Dedicar la vida a hacer reír a los demás, a conseguir transformar años de pesadilla social en pasajeros resquicios negros del destino por los que hacer pasar la luz a base de tardes de humor, es una virtud poco usual por no decir imposible. El tesón necesario para luchar contra la injusticia que sufre el ciudadano de a pie en tiempos de negrura y superstición, para rescatar de la tristeza acurrucada en un sofá de skay en el que las familias de los setenta veían con admiración el programa de la tele en el que sabían que iban a encontrar un poco de aire limpio propio de la inocencia de la infancia de manos de unos adultos locos e ingeniosos, es una habilidad y un tesoro del que disponen muy pocos privilegiados. Los payasos de la tele encendían la hoguera del hogar, la carcajada de los niños y de los padres, y la de los abuelos, y las enaguas del brasero se convertían en la patria de las tardes de un invierno fatuo en las aceras de la calle por las que todavía transitaban los grises. El circo cabía en una habitación doméstica en la que se hacía de todo, en la que las madres planchaban y tejían jerseys de lana para sus hijos, en las que se cosía y se leía, en las que se recibía al practicante para que le pusiese la vacuna al enfermo, en las que se mezclaban los cabezazos de las siestas de diez minutos sobre las sillas de la sobremesa con los aromas del café de puchero mientras los niños iban pensando en hacer los deberes. La pantalla en blanco y negro se llenaba de color gracias a la imaginación contagiada por una familia de expertos en poner patas arriba con sus disparates plagados de cordura al vecindario.
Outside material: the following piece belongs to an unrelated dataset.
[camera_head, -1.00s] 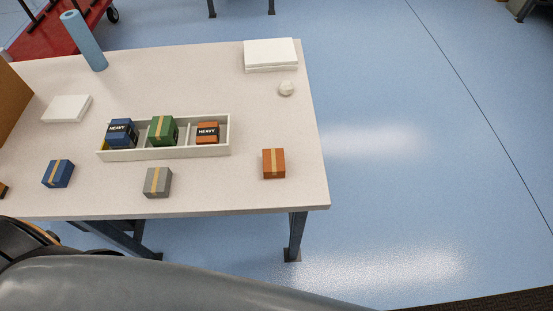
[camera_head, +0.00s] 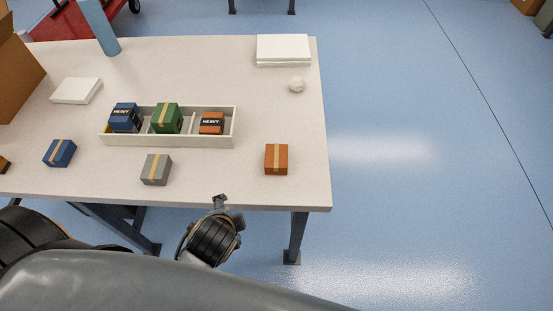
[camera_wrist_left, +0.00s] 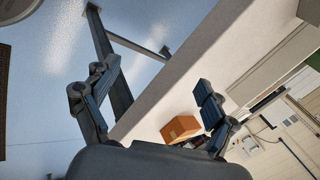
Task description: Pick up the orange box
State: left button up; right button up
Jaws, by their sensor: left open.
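A small orange box (camera_head: 276,159) with a tan tape stripe sits on the table near its right end, apart from the other boxes. It also shows in the left wrist view (camera_wrist_left: 180,129), beyond my left gripper and close to one finger. My left gripper (camera_wrist_left: 157,75) is open with nothing between its fingers. In the head view, my left wrist (camera_head: 212,238) is just off the table's front edge, left of and nearer than the box; its fingers are mostly hidden. Another orange box (camera_head: 211,123), labelled HEAVY, is in the tray's right compartment. My right gripper is not in view.
The white tray (camera_head: 170,142) also holds a blue and a green box. A grey box (camera_head: 156,169) and a blue box (camera_head: 59,153) lie in front. A pale ball (camera_head: 297,84) and white stack (camera_head: 284,50) are behind. Table is clear around the orange box.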

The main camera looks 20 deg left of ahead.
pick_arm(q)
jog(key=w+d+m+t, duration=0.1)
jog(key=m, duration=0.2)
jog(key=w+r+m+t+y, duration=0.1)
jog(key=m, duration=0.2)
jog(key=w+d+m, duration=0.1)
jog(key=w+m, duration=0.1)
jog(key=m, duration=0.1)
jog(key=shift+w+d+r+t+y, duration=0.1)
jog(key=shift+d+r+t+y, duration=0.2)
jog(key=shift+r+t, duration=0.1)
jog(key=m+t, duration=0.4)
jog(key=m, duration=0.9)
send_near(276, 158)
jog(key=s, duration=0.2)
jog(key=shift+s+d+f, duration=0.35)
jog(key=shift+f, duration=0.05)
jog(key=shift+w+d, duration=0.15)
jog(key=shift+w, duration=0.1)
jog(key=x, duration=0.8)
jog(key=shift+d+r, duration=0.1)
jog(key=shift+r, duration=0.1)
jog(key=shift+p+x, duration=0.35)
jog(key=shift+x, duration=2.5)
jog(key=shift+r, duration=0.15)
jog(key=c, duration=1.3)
Nunca he tomado a mal que me llamasen payaso por fuego que llevara el dardo que quisiera matarme con ese calificativo, si alguna vez fue disparado de tal forma, cosa de la que no me acuerdo, ni jamás empleé dicho apelativo con desdén despectivo seguramente por simpatía hacia los que ejercen una de las más importantes funciones sociales: el reparto de felicidad a través de la ironía y la sencillez del disparate en clave de humor. De hecho me hubiera gustado ser payaso, como Gaby, Miliki, Fofo, Fofito, Milikito o Chaly Rivel; o Como Jordi Poltrona, de la mano del cual he tenido el gusto de visitar las instalaciones de su propio circo y acercarme a las familias que en él viven de esa tan peculiar ambulante manera. Recuerdo a este último en uno de sus más brillantes números, con las gradas hasta la bandera, en Figueras, para el que solo necesitaba de una silla y el supuesto ruido que hace una mosca emitido por sus propios labios para hacer que aquella cúpula casi se viniera abajo; recuerdo un sombrero y unos zapatos, una nariz y una peluca y una canción improvisada, recuerdo una rulot y un camión escuela, un comedor bajo una lona y un trapecista entrenando a cuatro bajo cero. Y hoy, mientras desayunaba y la radio me informaba de lo sucedido, he recordado muchas cosas juntas y sobre todo una de ellas, una imagen, que hace no mucho tiempo ha quedado sellada en mi mente.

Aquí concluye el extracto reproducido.